Les phrases à mes yeux les plus intéressantes sont celles-ci :
"Je ne voulais plus connaître de question juive. Elle n'existait pas. Ou bien, telle qu'on nous la posait, c'était la plus belle ruse des Juifs, le débat installé avec sa chicane morale à la place de la loi qui eût si vite tranché. Il n'y avait qu'un problème chrétien. Cinq cent mille Juifs poltrons, perdus parmi quarante millions de Français ne pouvaient être forts que de la bêtise ou de la vénalité des chrétiens. Le statut juif ne relevait pas de l'éthique, mais de la simple police.
Il n'était ni normal ni salubre pour un chrétien de se confiner dans l'étude d'une race inférieure et exotique, de vivre indéfiniment dans son intimité. La plupart des antisémites finissaient par tomber dans l'hyperbole juive. Il n'y avait plus d'entreprise, si démesurée fût-elle, dont ils ne jugeassent la juiverie capable. L'antisémitisme fourmillait de maniaques, d'hallucinés qui voyaient mille Juifs pour un seul. Ils annonçaient avec des yeux hagards l'invincibilité de ce minuscule peuple..."
Dit rapidement : finalement, les Juifs, dont je viens d'étudier si fiévreusement - « voluptueusement » - l'histoire, ce n'est rien, ou si peu de chose.
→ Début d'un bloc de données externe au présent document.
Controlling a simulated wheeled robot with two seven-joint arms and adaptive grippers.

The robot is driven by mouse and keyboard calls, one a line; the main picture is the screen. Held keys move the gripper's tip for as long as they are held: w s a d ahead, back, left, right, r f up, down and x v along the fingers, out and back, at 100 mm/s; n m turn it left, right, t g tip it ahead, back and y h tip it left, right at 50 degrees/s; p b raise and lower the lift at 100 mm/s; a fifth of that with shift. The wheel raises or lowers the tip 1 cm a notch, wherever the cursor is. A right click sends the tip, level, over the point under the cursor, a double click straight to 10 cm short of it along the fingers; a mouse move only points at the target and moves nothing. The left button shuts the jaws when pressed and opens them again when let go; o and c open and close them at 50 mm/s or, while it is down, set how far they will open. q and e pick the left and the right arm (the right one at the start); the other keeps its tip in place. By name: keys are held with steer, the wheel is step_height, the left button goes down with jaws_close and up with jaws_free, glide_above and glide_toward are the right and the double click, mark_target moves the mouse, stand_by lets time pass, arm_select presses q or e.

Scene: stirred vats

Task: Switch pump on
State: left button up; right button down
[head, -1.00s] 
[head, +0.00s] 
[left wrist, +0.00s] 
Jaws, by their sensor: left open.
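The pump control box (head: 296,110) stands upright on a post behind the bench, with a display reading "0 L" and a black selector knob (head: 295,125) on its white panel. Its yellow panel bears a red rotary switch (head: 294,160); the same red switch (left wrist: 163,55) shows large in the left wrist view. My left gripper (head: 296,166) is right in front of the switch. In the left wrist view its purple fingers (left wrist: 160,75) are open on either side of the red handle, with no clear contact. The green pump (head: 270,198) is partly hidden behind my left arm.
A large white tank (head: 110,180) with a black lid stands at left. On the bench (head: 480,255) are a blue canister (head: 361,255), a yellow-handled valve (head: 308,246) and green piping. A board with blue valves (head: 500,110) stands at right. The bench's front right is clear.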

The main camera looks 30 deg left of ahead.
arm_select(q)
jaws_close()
C'est même une ruse de leur part de faire croire qu'ils sont grand chose. Mais comme tout le monde les croit, ils sont tout de même puissants. Incroyablement puissants, même. D'ailleurs, ils tiennent tout, la presse, le cinéma...
Il y a ici la conjonction d'une évidence mathématique, que l'époque de rédaction des Décombres et les années qui suivirent allaient amplement confirmer : les Juifs étant une faible minorité des populations allemande et française (restons-en là), si la majorité décide de les supprimer, elle n'y aura pas grand mal ; d'une évidence mathématique et d'un paradoxe logique : dans le système de Rebatet, l'impuissance des Juifs est le signe même de leur puissance (et, espère-t-il, leur puissance actuelle la préfiguration de leur impuissance à venir). La « question juive » se formule alors ainsi : d'où peut venir la puissance de ces impuissants ?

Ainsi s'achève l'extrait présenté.